If, however, you want to be alternative, it takes more than tight pants and a gold phone. It isn’t necessarily better to be alternative, of course. But it does require doing things that few people do.

1.) Listen to contemporary classical music

Here are some names: Claire Chase and ICE, Eighth Blackbird, CUBE. If you search through all the members of ICE, for example, you’ll find a network of music that’s unlike anything you or your friends have heard.

Here’s another name: Arvo Pärt. He’s not a hipster. If his music does not kick your ass, there’s no hope for you. You’re going to hell.

2.) Read literary fiction

Sure, Charles Dickens was really boring in high school. That’s because you read him when you were a child. But you’re older now, and you’re worried about being too similar to all those people over there. One way to be different from them is to develop empathy. Literary fiction offers you this lesson.

Don’t look for a list of names from me. The list of Great Books is out there, and they are all available for free in local libraries. Investigate some of the stories you think you know. They’re different from the movie version, believe me.

If you want to really be alternative, subscribe to a literary magazine. You can follow virtually all of them on Facebook and Twitter.

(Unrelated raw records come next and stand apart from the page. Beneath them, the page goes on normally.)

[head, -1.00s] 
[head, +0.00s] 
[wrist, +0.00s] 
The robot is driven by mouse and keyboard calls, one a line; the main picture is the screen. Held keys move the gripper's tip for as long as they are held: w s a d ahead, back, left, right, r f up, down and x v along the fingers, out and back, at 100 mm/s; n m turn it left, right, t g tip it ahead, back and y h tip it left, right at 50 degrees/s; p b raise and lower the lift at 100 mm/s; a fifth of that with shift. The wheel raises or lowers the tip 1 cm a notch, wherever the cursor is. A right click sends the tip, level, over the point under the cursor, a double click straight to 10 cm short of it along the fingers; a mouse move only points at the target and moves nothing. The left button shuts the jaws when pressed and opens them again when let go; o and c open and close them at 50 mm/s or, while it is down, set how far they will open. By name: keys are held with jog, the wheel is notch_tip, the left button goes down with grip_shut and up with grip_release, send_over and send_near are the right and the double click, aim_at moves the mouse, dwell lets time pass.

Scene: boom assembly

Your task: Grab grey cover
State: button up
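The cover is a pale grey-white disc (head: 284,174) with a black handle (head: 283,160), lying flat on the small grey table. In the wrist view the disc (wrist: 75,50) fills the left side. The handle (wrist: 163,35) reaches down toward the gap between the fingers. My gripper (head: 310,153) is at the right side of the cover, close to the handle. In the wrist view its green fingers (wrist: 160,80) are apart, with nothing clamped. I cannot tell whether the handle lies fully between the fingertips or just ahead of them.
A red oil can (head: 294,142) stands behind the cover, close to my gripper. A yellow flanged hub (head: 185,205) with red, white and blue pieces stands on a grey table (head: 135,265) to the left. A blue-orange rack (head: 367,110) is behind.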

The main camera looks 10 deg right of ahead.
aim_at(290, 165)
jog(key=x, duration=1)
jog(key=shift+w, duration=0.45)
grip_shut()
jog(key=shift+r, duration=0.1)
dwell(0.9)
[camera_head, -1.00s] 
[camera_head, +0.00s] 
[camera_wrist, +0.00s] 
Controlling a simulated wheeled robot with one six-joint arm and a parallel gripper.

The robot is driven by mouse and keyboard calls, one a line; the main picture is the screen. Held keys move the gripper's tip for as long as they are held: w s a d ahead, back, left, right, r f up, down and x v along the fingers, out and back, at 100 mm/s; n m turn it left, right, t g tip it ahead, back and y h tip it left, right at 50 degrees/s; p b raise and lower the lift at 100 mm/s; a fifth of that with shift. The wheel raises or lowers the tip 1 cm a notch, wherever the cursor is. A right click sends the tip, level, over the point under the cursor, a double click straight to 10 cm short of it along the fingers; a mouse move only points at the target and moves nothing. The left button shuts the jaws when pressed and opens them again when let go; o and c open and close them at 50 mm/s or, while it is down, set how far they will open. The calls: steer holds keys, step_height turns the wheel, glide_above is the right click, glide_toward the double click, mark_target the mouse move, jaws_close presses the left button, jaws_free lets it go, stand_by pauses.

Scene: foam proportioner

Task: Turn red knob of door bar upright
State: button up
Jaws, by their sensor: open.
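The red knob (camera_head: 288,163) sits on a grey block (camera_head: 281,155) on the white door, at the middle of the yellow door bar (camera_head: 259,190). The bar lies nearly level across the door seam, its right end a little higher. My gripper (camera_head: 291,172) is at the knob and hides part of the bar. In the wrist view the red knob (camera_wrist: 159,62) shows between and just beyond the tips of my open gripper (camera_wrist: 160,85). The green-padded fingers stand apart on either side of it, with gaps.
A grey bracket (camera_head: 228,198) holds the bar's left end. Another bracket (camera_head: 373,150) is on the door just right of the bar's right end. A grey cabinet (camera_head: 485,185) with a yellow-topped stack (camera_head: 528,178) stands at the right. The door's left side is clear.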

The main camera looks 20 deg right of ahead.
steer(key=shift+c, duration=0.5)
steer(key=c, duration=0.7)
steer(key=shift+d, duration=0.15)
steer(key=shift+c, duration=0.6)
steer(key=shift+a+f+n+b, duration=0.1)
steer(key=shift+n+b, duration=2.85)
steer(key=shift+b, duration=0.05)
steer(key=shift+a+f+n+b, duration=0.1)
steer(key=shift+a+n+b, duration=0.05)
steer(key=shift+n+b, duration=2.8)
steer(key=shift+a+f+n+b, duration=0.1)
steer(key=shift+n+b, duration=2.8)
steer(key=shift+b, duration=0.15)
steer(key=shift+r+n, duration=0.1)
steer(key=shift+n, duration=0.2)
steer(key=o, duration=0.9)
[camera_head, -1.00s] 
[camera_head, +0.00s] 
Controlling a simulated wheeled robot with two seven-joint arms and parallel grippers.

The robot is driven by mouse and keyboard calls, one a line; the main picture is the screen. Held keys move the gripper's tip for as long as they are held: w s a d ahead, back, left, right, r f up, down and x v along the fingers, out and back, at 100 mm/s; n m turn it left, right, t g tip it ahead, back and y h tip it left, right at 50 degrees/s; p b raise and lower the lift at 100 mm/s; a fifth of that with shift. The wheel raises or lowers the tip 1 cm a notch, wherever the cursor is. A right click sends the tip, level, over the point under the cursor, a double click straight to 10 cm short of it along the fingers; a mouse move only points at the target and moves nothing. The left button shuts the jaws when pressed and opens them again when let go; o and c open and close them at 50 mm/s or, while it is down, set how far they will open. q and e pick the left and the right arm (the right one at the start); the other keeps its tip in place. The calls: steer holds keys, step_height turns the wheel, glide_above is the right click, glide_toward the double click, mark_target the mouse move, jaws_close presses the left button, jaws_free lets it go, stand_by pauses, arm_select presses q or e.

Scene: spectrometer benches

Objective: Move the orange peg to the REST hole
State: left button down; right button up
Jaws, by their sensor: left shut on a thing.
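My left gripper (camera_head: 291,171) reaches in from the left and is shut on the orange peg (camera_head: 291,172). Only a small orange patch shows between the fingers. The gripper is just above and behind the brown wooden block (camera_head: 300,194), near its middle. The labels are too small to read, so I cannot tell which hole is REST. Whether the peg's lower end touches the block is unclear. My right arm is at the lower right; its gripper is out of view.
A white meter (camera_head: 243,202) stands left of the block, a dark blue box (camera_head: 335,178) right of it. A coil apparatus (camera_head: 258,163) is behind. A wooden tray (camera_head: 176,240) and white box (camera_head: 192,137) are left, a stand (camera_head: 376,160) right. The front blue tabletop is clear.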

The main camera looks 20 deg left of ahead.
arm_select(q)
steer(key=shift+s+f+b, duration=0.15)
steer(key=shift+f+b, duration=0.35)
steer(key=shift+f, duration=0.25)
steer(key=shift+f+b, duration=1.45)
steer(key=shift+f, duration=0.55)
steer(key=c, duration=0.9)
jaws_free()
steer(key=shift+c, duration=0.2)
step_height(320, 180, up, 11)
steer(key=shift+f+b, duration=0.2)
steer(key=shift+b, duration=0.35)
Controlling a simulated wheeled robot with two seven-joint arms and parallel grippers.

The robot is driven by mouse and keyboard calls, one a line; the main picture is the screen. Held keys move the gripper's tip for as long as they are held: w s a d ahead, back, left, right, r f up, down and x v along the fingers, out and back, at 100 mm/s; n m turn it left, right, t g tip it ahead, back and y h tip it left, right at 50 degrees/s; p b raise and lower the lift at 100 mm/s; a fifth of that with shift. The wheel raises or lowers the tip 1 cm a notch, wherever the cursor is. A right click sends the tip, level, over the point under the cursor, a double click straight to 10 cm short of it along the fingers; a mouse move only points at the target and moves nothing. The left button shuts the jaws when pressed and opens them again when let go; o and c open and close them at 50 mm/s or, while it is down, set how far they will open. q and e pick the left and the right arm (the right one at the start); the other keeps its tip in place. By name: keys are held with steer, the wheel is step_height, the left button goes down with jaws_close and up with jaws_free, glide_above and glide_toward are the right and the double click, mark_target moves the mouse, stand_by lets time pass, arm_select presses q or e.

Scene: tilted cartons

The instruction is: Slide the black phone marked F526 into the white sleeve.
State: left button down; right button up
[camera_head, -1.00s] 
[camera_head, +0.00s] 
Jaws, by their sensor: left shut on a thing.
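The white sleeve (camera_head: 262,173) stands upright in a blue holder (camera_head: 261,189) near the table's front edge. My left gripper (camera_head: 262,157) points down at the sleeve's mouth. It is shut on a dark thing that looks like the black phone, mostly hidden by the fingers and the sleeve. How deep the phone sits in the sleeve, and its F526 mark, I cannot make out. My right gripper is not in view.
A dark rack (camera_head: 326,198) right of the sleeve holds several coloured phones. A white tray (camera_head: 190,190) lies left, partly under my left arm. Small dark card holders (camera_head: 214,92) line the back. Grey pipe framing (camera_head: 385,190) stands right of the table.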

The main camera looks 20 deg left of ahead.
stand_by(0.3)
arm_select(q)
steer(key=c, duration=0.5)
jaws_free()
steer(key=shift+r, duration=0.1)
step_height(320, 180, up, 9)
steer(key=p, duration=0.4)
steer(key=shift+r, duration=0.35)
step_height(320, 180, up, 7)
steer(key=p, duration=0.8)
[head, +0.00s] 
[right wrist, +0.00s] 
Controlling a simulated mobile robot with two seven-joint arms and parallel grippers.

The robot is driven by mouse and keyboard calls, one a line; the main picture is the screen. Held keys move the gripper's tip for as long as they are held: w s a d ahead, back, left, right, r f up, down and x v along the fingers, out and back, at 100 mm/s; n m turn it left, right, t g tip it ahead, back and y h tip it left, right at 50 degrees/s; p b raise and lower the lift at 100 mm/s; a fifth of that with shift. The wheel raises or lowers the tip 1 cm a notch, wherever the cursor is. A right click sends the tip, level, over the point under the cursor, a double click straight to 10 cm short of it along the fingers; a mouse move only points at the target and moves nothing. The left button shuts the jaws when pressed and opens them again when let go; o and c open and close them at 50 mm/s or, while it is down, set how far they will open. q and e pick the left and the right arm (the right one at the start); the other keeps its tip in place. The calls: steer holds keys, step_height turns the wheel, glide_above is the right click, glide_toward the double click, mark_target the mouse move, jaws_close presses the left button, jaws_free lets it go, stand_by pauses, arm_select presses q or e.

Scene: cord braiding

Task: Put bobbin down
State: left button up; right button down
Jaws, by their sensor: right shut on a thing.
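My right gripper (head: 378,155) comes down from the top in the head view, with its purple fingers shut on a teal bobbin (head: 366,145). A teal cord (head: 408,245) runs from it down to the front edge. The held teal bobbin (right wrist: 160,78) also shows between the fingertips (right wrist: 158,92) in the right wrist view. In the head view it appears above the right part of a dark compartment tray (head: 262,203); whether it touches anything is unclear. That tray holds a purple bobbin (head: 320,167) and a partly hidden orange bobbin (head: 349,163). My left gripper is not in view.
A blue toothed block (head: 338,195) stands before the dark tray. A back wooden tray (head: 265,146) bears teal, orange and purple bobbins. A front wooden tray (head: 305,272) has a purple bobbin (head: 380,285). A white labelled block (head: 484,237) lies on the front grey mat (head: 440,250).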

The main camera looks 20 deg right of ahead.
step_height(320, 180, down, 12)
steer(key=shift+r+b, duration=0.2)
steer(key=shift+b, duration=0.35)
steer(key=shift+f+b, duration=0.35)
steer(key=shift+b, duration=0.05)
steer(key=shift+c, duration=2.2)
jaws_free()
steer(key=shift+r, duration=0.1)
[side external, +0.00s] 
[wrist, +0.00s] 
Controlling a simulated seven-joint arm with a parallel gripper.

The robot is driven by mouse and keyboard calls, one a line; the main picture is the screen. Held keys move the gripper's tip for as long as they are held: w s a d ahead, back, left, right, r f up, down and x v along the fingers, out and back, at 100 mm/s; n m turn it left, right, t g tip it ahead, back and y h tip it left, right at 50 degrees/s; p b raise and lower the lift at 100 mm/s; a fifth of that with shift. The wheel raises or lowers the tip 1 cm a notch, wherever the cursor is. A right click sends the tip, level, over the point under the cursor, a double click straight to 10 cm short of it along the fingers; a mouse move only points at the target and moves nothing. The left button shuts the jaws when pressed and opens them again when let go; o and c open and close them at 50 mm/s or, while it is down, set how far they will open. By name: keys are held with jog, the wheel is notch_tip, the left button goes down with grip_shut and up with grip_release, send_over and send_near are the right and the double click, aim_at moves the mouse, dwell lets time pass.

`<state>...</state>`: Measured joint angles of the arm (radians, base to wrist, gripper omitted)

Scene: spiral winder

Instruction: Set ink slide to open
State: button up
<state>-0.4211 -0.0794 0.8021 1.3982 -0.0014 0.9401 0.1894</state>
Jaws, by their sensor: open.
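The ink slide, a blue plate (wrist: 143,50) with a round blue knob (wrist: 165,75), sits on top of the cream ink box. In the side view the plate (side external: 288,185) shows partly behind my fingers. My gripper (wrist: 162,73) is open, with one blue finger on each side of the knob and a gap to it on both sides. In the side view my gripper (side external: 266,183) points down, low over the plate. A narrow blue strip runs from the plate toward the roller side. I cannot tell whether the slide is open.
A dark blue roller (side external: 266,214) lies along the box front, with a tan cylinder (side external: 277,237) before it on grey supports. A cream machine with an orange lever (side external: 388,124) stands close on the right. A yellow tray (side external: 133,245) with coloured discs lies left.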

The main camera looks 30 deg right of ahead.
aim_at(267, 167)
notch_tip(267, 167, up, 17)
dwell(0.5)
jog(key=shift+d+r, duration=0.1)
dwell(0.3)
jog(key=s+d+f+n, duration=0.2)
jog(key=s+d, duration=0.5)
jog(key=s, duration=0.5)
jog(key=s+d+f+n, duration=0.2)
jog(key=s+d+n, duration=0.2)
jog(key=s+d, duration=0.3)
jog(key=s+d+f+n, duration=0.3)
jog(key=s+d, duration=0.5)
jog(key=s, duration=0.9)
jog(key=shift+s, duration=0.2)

(Note, reading literary fiction is different from simply getting an MFA or flaunting your copy of Gravity’s Rainbow in a Cleveland Starbucks. You can read literary fiction without doing either of the aforementioned.)

3.)  Learn a foreign language

Yes, Spanish counts. But so does Icelandic. What are you going to do with Icelandic? Funny…you never asked that question when you bought the turquoise drapes or when you signed up for graphic design. You can do the same things with graphic design as you can with Icelandic: fuck all, or whatever you want.

4.) Cook your own food

No, it’s not alternative to go to the latest BYOB in Williamsburg. Everybody’s doing that. The alternative people in the urban west cook for themselves (and others). They do it instead of playing Xbox or posting pictures of their appetizers on Facebook. They bring their own lunch to work or school.

5.) Read multiple newspapers

In any format. And if not every day, then at least regularly. And don’t worry too much about the Dining or Entertainment sections. Your friends will tell you about that. Worry instead about the Business, Science and World sections. If you read those, your friends won’t know what the hell you’re talking about.

But you will know, finally, that you’re completely different not merely from those people over there but also from most of your friends. Ironically, once you gather the narrative they’re missing, it will become very difficult to look down on them or anyone else. I’d explain why, but I’d need you to read the news first.